PITTSBURGH (KDKA) -- The resignation of state Supreme Court Justice Seamus McCaffery won't come cheap to the taxpayers of Pennsylvania.

A calculation of his pension based on his 20 years of service in the judiciary yields a potential state pension of just over $151,000 a year.

The precise figure, $151,631, is based on the Allentown Morning Call's analysis of State Employees Retirement System records, secured through a right to know request.

The payment could change if McCaffery opts for a lump sum withdrawal of his retirement savings.

State retirement officials said they could not confirm the pension amount until it is finally calculated, but state Senate Democratic leader Jay Costa said judges get a better pension than other state officials because of higher pay and a more favorable formula.

"Their pension is a little different, significantly different, than what rank-and-file members of the General Assembly have," Costa told KDKA political editor Jon Delano.

While legislators make just $82,026 a year plus a per diem, Supreme Court justices make $200,205.

The higher the salary and the longer you serve, the larger the pension you get when you retire, which is why Supreme Court justices can retire on pensions that are nearly three times the average annual income in Pennsylvania.
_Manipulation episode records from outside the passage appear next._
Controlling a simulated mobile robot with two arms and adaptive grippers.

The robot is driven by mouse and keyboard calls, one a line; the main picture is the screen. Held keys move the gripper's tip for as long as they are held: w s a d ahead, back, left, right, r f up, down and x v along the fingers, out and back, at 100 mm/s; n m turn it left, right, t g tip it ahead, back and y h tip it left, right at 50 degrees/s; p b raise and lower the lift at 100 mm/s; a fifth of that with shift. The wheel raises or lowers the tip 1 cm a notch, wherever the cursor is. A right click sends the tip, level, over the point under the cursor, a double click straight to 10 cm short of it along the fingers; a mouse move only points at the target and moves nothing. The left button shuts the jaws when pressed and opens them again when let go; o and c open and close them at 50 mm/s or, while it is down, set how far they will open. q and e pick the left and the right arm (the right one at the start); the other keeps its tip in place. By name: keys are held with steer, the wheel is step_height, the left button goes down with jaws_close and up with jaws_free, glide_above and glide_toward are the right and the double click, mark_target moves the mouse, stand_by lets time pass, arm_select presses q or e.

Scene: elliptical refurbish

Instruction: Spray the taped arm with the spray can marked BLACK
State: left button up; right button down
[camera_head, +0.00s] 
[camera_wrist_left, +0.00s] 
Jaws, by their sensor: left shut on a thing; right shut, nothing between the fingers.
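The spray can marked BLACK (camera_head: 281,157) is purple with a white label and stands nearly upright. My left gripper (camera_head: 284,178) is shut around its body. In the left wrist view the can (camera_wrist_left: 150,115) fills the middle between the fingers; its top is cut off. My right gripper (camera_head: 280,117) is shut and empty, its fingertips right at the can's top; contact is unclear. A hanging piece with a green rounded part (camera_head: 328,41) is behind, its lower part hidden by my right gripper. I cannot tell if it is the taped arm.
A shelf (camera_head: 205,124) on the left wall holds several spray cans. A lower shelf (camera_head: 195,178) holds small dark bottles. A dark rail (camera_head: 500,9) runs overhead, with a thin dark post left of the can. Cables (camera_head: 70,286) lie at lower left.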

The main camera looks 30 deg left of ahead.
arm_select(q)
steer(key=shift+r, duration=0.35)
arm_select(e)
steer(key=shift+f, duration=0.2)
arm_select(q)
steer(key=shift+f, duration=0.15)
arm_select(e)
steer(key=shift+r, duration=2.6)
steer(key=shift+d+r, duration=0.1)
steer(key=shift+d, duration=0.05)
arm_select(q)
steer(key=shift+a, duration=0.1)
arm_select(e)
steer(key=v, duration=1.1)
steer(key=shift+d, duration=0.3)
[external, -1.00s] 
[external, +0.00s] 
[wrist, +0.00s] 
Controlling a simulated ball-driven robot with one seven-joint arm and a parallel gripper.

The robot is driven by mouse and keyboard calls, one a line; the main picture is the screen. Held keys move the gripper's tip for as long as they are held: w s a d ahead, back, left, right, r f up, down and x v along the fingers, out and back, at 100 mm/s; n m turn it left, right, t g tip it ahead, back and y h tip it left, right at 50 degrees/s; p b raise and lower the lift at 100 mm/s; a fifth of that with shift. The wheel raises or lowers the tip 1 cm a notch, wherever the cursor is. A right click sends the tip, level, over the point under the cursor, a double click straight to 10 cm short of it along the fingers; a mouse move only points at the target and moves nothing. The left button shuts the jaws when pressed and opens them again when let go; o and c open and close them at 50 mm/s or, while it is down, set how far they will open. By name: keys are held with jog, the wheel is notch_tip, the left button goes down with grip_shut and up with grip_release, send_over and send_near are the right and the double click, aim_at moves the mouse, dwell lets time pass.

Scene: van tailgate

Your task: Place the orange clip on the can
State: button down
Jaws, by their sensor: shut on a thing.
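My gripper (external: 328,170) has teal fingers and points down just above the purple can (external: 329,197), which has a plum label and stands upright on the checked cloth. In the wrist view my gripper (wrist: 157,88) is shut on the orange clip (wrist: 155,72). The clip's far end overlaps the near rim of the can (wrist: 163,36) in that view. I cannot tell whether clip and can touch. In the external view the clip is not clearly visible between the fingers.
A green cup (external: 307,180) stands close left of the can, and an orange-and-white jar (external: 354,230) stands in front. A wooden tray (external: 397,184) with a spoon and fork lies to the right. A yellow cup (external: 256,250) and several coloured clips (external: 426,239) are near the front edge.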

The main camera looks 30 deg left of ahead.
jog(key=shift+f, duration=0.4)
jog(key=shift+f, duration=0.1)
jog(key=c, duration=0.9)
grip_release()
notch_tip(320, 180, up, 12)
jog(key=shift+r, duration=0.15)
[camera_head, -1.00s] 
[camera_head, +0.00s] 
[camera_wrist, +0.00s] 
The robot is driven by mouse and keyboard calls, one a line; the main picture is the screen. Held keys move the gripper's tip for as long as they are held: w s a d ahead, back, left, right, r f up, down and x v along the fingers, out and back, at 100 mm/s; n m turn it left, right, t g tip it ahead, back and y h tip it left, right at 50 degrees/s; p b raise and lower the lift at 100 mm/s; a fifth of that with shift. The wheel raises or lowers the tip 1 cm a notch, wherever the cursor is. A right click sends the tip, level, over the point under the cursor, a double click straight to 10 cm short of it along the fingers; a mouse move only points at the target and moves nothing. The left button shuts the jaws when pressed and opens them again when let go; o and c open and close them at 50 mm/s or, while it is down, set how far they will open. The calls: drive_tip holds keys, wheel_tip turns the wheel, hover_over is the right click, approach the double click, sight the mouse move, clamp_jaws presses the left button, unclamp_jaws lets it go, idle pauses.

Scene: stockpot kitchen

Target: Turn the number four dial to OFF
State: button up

But whatever the personal benefits, it's been a rough time for the Court.

The conviction and resignation of Justice Joan Orie Melvin was followed this fall by the McCaffery's resignation after he sent porn emails from his personal account to state officials on their office accounts.

With Chief Justice Ron Castille retiring at the end of the year because he has reached the age of 70, the seven-member court will have just five members.

"In effect, we will have two vacancies come January of 2015," noted Costa.

Costa says the governor can appoint interim justices with support of two-thirds of the Senate, but this should wait until after a new governor or a reelected governor takes office in January.

"We should not do it right now. We should wait until January of next year to begin a conversation about who the justices might be as we go forward," said Costa.

These would be interim appointments for one year only, as voters will have a rare opportunity to elect three new justices to replace Castile, McCaffery, and Orie Melvin next year.

Costa, whose Democrats will be needed for any interim confirmation, says, as in the past, interim appointees must pledge not to run for election.

"To allow them to be on the ballot would be inappropriate given the advantage they would have at that point in time," said Costa.